> **SHORT PROBLEM**: Please take the entries below from the first line through the line containing "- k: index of" and repeat them exactly, leaving out everything after.

[Robot episode data]

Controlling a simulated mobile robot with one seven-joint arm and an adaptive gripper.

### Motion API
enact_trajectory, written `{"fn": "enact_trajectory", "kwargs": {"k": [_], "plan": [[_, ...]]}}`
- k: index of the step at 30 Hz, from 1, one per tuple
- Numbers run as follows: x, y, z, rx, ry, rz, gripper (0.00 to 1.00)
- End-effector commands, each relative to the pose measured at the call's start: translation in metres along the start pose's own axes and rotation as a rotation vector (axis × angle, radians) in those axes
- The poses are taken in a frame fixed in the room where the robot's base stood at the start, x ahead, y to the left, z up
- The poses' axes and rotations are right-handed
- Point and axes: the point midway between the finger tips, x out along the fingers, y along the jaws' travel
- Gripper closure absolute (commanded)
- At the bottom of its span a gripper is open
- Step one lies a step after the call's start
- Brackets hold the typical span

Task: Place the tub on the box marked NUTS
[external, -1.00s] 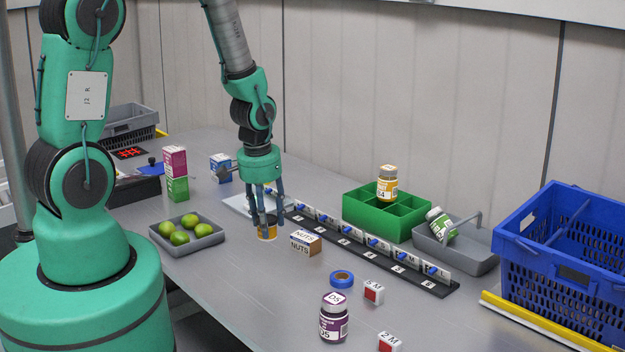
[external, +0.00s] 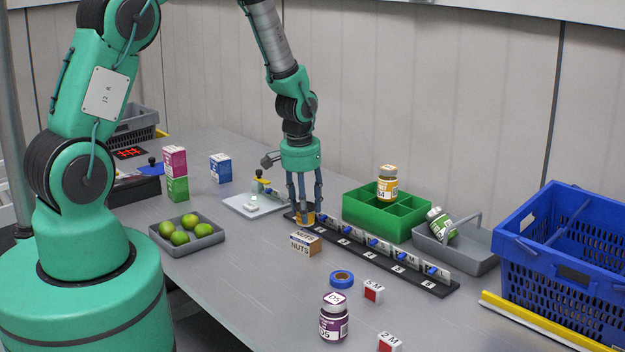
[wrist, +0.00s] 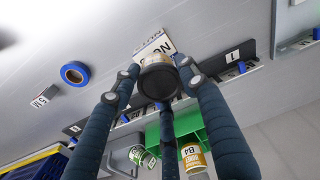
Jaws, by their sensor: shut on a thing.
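The tub (external: 305,221) is small and yellow-orange with a dark end. My gripper (external: 305,208) is shut on it, with its fingers around its sides. The box marked NUTS (external: 305,244) is brown and white and lies on the table, just below the tub in the external view. In the wrist view the tub (wrist: 157,82) shows its dark round end and covers part of the NUTS box (wrist: 154,47). The tub looks raised and near the box; I cannot tell whether they touch.
A black rail (external: 400,272) with several labelled slots runs right of the box. A green divided bin (external: 372,222) with a jar, a grey tray (external: 470,258) and a blue crate (external: 560,280) stand further right.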

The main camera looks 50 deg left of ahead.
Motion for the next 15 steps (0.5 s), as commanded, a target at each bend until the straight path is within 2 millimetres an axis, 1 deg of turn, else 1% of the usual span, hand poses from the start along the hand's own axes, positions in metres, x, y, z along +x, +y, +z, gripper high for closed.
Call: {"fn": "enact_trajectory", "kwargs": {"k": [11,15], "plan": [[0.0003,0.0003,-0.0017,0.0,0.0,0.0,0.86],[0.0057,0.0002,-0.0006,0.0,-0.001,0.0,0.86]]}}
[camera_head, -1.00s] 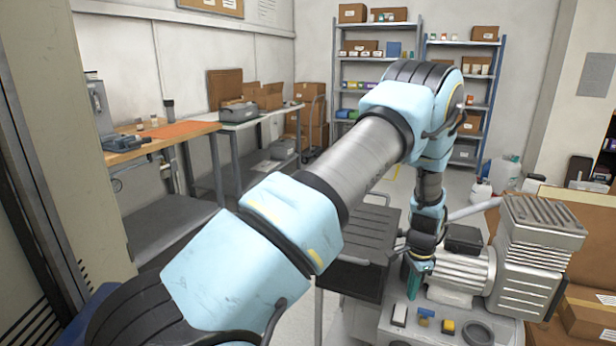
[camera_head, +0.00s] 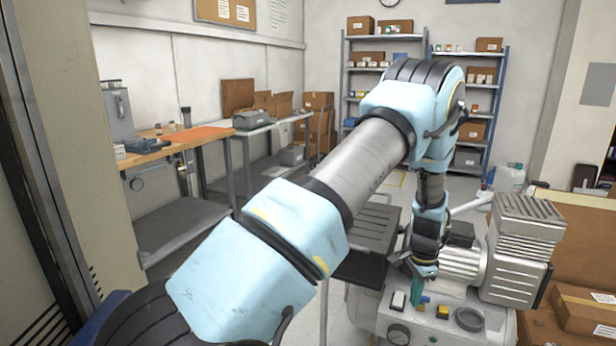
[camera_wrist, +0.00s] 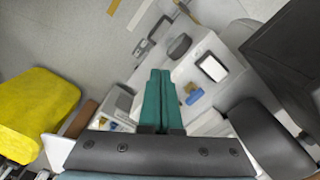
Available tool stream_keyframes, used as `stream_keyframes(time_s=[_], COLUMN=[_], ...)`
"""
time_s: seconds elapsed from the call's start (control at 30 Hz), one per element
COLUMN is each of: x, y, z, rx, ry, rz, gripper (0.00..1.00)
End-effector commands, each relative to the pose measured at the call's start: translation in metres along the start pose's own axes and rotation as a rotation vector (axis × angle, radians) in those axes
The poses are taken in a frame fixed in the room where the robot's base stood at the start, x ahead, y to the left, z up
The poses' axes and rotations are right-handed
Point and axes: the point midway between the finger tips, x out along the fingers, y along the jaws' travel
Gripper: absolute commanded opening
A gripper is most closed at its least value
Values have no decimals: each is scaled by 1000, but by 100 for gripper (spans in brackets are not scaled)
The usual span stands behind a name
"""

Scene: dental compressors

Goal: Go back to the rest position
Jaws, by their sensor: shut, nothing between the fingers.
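My gripper (camera_head: 417,292) has teal fingers and hangs pointing down at the end of my light blue arm. In the wrist view its two fingers (camera_wrist: 160,98) lie side by side, shut with nothing between them. The compressor (camera_head: 515,250), with a grey finned head and ribbed motor, stands just right of the gripper. In the head view the fingers overlap its white top, near a white switch (camera_head: 398,300) and a yellow knob (camera_head: 443,312). I cannot tell from the views whether the fingertips touch it.
A dark cart top (camera_head: 370,235) stands behind and left of the gripper. Workbenches (camera_head: 175,145) line the left wall, and shelves (camera_head: 375,85) stand at the back. A cardboard box (camera_head: 580,308) is at right. A yellow object (camera_wrist: 38,112) shows in the wrist view. Open floor (camera_head: 290,215) lies between benches and cart.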

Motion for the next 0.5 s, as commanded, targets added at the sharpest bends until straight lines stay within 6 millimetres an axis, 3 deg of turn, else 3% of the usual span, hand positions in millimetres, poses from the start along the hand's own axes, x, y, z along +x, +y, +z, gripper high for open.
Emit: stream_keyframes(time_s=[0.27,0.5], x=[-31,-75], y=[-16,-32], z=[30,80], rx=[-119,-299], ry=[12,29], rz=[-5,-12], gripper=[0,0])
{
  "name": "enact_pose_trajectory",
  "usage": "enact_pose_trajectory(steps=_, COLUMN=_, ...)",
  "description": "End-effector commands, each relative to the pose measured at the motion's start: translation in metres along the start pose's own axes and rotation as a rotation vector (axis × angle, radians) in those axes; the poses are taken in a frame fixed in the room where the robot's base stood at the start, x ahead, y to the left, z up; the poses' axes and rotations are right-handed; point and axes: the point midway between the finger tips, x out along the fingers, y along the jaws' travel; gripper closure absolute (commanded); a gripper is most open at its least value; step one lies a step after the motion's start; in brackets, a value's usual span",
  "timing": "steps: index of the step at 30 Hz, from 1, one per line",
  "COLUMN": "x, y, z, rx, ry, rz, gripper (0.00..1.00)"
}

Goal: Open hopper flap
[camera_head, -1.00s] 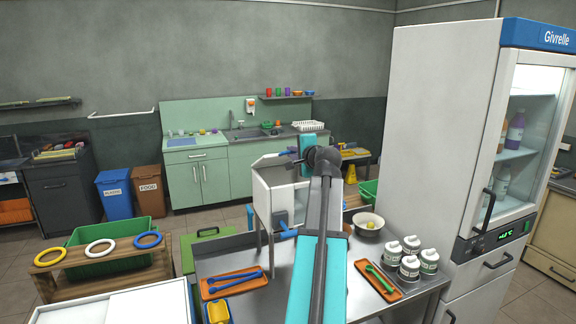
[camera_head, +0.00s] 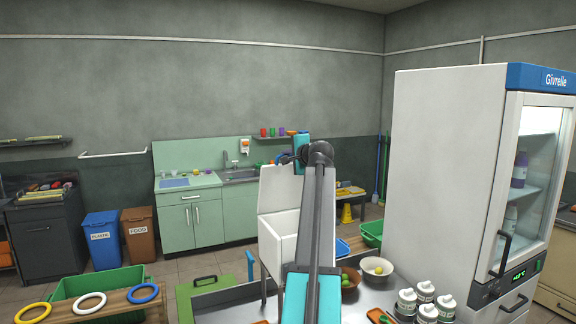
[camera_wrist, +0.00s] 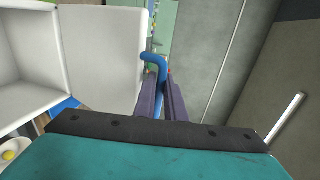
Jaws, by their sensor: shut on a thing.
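The hopper is a white open box (camera_head: 281,236) on the metal table, and its inside also shows in the wrist view (camera_wrist: 25,70). Its white flap (camera_head: 282,187) stands raised, about upright, above the back of the box. In the wrist view the flap (camera_wrist: 105,60) is beside the fingers, with the blue handle (camera_wrist: 156,62) at its edge. My gripper (camera_wrist: 162,88) has its dark fingers shut on the blue handle. In the head view my arm hides the fingers and part of the hopper.
A brown bowl with limes (camera_head: 349,279) and a white bowl (camera_head: 377,270) stand right of the hopper. White jars (camera_head: 425,293) and a tall fridge (camera_head: 446,180) are farther right. A rack with rings (camera_head: 90,303) is at the left.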

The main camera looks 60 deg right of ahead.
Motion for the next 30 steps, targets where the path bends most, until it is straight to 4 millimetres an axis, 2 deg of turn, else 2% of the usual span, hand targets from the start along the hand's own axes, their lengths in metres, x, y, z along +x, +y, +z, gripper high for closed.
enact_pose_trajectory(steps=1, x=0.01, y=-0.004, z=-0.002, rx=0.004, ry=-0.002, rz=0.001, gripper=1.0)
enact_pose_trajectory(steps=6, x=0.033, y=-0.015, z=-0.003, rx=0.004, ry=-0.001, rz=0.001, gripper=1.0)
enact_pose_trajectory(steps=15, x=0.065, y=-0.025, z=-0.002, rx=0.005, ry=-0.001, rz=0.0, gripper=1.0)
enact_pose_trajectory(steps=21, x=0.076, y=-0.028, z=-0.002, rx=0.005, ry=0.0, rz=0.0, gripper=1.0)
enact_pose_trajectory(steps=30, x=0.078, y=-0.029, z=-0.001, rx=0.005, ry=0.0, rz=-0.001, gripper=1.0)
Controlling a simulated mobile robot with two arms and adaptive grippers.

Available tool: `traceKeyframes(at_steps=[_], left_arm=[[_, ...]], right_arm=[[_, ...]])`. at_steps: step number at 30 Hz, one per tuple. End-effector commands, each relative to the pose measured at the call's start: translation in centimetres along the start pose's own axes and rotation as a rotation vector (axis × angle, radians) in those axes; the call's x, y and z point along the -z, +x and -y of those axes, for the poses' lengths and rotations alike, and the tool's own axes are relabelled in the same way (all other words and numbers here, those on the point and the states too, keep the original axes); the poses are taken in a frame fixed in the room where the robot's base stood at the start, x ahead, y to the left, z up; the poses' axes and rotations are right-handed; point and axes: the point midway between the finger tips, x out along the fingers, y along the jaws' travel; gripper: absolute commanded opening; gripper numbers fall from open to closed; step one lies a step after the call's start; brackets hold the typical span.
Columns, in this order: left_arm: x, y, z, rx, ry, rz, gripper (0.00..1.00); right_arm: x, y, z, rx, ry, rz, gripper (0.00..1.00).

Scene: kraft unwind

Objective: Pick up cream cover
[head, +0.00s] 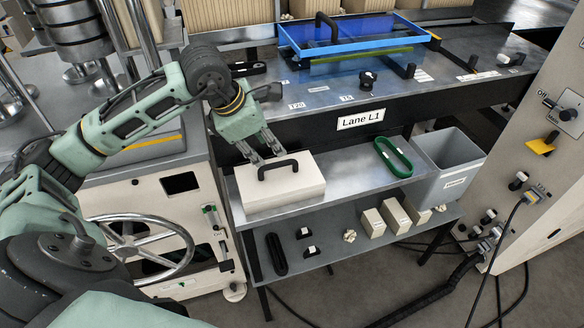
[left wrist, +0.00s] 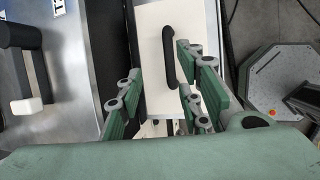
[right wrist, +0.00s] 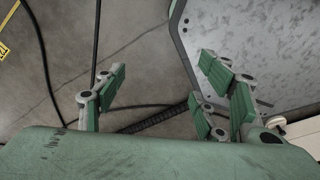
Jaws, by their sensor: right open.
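The cream cover (head: 290,193) is a flat cream slab with a black bar handle (head: 279,167) on top. It lies on the upper shelf of the metal stand. My left gripper (head: 262,147) hangs just above the back left part of the cover, close to the handle. In the left wrist view, its fingers (left wrist: 160,85) are spread, and the handle (left wrist: 170,55) shows between them, nearer the right pair. I cannot tell whether they touch it. The cover (left wrist: 152,50) shows behind. My right gripper (right wrist: 165,85) is open and empty over the floor; the head view does not show it.
A green ring (head: 393,158) and a grey bin (head: 447,165) stand right of the cover. A blue-framed box (head: 352,37) sits on the bench behind, whose edge carries a Lane L1 sign (head: 361,119). Small cream blocks (head: 372,222) stand on the lower shelf. A handwheel (head: 137,247) is at left.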

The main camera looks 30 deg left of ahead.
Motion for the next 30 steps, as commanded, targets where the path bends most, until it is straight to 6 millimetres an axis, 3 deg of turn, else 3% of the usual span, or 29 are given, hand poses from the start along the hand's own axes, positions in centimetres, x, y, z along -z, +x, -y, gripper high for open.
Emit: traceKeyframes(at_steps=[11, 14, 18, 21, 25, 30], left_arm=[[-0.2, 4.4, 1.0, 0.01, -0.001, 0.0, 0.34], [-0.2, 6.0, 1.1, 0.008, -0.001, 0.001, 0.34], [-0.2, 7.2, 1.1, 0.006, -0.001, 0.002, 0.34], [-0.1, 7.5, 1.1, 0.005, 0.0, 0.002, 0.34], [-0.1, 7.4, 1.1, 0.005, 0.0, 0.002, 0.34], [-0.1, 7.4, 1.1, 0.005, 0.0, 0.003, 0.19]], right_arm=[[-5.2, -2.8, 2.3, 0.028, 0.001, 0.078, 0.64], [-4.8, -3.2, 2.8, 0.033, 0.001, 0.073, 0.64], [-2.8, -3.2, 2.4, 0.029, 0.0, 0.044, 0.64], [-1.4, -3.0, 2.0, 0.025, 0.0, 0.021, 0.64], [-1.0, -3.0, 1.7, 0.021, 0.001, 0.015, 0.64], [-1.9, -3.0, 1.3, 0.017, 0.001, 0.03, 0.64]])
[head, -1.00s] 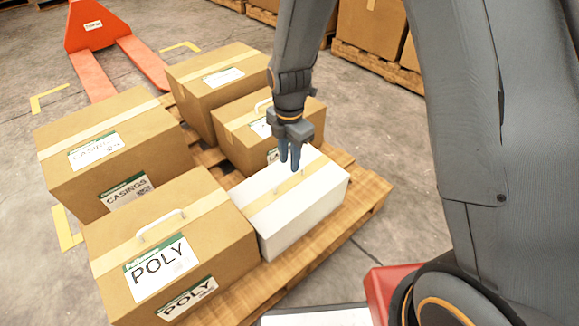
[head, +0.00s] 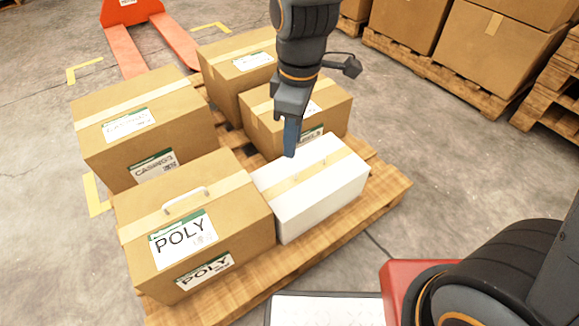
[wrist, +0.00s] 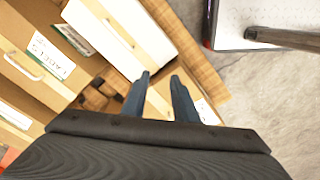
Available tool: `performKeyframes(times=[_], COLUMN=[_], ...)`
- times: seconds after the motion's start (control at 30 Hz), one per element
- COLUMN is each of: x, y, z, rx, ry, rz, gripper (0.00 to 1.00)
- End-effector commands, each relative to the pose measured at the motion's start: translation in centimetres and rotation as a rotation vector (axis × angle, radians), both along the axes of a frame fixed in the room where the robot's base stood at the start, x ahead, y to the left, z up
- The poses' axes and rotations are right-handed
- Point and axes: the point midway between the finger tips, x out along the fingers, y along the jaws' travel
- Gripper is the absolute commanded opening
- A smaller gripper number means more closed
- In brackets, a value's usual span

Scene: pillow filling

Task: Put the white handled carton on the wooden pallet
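The white handled carton (head: 318,190) sits flat on the front right part of the wooden pallet (head: 376,203), beside the brown POLY carton (head: 200,222). A tan tape band runs along its top. It also shows in the wrist view (wrist: 100,32), with its handle on top. My gripper (head: 290,152) is above the pallet, just behind the white carton's back left edge as the head view shows it. In the wrist view the two blue fingers (wrist: 160,82) stand apart with nothing between them. The gripper is clear of the carton's handle.
Several brown cartons fill the rest of the pallet, including the CASINGS one (head: 145,130) and one behind the white carton (head: 335,100). An orange pallet jack (head: 132,12) stands at the back left. More loaded pallets (head: 450,75) stand at the back right. Bare floor lies between.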

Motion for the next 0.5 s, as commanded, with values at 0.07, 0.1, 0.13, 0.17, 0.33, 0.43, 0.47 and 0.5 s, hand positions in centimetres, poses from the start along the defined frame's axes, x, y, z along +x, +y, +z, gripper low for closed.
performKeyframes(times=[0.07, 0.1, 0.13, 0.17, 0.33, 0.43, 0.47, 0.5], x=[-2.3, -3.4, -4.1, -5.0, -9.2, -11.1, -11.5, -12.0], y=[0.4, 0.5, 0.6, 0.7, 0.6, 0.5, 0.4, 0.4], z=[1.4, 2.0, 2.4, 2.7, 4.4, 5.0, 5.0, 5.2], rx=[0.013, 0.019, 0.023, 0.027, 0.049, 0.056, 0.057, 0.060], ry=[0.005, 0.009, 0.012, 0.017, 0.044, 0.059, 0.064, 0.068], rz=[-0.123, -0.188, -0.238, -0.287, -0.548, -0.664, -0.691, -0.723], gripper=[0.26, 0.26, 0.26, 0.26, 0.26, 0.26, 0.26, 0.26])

> **FINAL ANSWER**:
Controlling a simulated mobile robot with one seven-joint arm and an adaptive gripper.

### Motion API
enact_trajectory, written `{"fn": "enact_trajectory", "kwargs": {"k": [_], "plan": [[_, ...]]}}`
- k: index of the step at 30 Hz, from 1, one per tuple

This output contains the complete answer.